L'analytics engineer, la valeur montante des experts de la data

L'analytics engineer, la valeur montante des experts de la data A la frontière du data analyst et du data engineer, l'analytics engineer se charge des demandes récurrentes de modélisation des métiers. Une fonction qui exige un bagage technique et des compétences comportementales.

Avec la montée en maturité des entreprises dans la valorisation de leurs données, la famille data ne cesse de s'agrandir. Il est déjà loin le temps où le data scientist "touche à tout" devait se démultiplier passant plus de temps à préparer un jeu de données qu'à modéliser. Au fil des années, les rôles respectifs des experts de la data s'affinent et de nouveaux métiers se créent pour combler les trous dans les organigrammes.

Il y a quelques années on avait fait la connaissance du machine learning engineer. Il fait le pont entre le data engineer et le data scientist en assurant la mise en production des modèles algorithmiques. Apparu en 2018 aux Etats-Unis, un nouveau venu a fait plus récemment son apparition en France : l'analytics engineer. Maîtrisant à la fois l'ingénierie des données et les enjeux business de son entreprise, il se situe à la frontière du data analyst et du data engineer.

"Là où un data analyst va passer beaucoup de temps à analyser les données, l'analytics engineer va plutôt réfléchir à comment modéliser la donnée pour la rendre accessible aux utilisateurs finaux", explique l'Albert School, une nouvelle business school "100 % data driven". De cette manière, ces utilisateurs vont pouvoir répondre en grande partie eux-mêmes aux questions qu'ils se posent. Pour cela, un analytics engineer va transformer, tester, déployer et documenter les données qu'il manipule."

Cet analytics engineer vient combler une lacune fonctionnelle observée dans les data et les IA factories. Classiquement, quatre types d'acteurs collaborent au sein d'une chaîne collaborative dédiée à la data. Le métier définit les objectifs business. Le data engineer prépare la donnée pour le data scientist qui va modéliser. En bout de chaîne, les opérationnels industrialisent et mettent en production le modèle.

"Cette organisation type présente quelques lacunes, estime Didier Gaultier, directeur data science & AI chez Business & Decision (groupe Orange) et directeur pédagogique de l'École de la Data & de l'IA. Les métiers ne savent pas toujours quoi demander aux data scientists ou ne connaissent pas précisément les apports et les limites de l'intelligence artificielle."

Différentes approches comme la mise à disposition des outils de BI en self-service ou la tendance au data mesh visent à redonner la main aux métiers. Il s'agit de favoriser l'accès aux données afin que ces derniers se fixent eux-mêmes des objectifs et tirent des enseignements (insights) de cette matière première.
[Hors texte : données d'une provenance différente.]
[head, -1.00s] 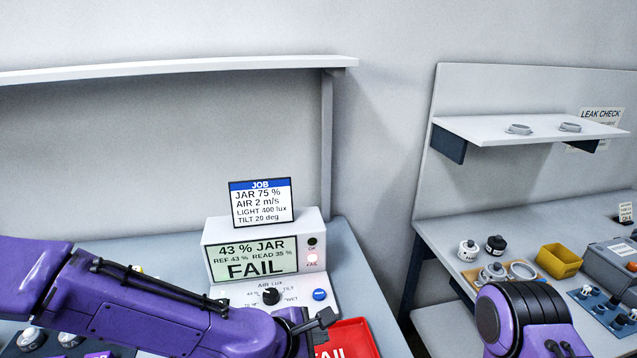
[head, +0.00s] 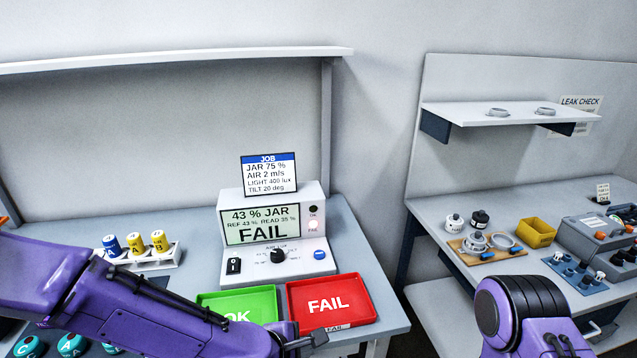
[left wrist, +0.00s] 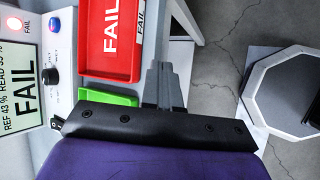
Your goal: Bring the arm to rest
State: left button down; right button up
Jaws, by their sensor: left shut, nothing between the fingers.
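My left arm comes in from the left in the head view, and its gripper (head: 312,340) is low in front of the red FAIL tray (head: 368,312). The gripper is shut and empty. In the left wrist view the closed fingers (left wrist: 163,85) point past the edge of the red tray (left wrist: 108,68). My right arm shows at the lower right of the head view as a purple and black link; its gripper is out of the frame.
A green OK tray (head: 236,297) lies beside the red one, partly behind my arm. The tester (head: 275,252) behind reads FAIL. Labelled bottles stand in a rack (head: 172,262) at left. A second bench (head: 440,212) stands at right beyond a gap.

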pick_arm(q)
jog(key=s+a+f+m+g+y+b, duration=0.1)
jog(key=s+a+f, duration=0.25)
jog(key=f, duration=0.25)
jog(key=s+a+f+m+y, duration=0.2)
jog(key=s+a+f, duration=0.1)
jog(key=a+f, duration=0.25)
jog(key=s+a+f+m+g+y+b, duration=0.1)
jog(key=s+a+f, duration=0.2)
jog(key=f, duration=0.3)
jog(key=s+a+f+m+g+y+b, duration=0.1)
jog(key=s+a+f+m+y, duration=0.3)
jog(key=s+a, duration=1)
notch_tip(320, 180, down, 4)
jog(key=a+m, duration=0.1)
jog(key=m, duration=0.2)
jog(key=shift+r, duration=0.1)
Pour autant, il manque souvent un expert de la donnée qui va fournir les données prêtes à être analysées, en s'assurant qu'elles sont nettoyées et codées au bon format.

Construit des modèles sur les projets récurrents

C'est là qu'intervient l'analytics engineer avec son double profil IT et métier. Doté de compétences en statistiques, il joue un rôle plus technique que le data analyst sans aller jusqu'à l'algorithmie de modélisation, chasse gardée du data scientist. Il doit, au contraire, décharger ce dernier. "Les data scientists sont très sollicités, rappelle Didier Gaultier. S'agissant d'une ressource rare donc chère, les organisations cherchent à les utiliser de la meilleure façon possible, en leur confiant des tâches complexes."
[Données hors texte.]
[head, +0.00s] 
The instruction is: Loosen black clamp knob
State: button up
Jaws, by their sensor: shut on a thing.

Alors que le data scientist est accaparé par les projets prioritaires et de long terme, l'analytics engineer va, lui, répondre à des besoins simples des métiers dans un délai court de quelques jours ou quelques semaines. "Une direction marketing veut, par exemple, savoir qu'elle est la part de marché d'un produit", illustre Didier Gaultier. Mettre un data scientist sur ce type de demande, c'est comme utiliser une marteau pilon pour écraser une noix."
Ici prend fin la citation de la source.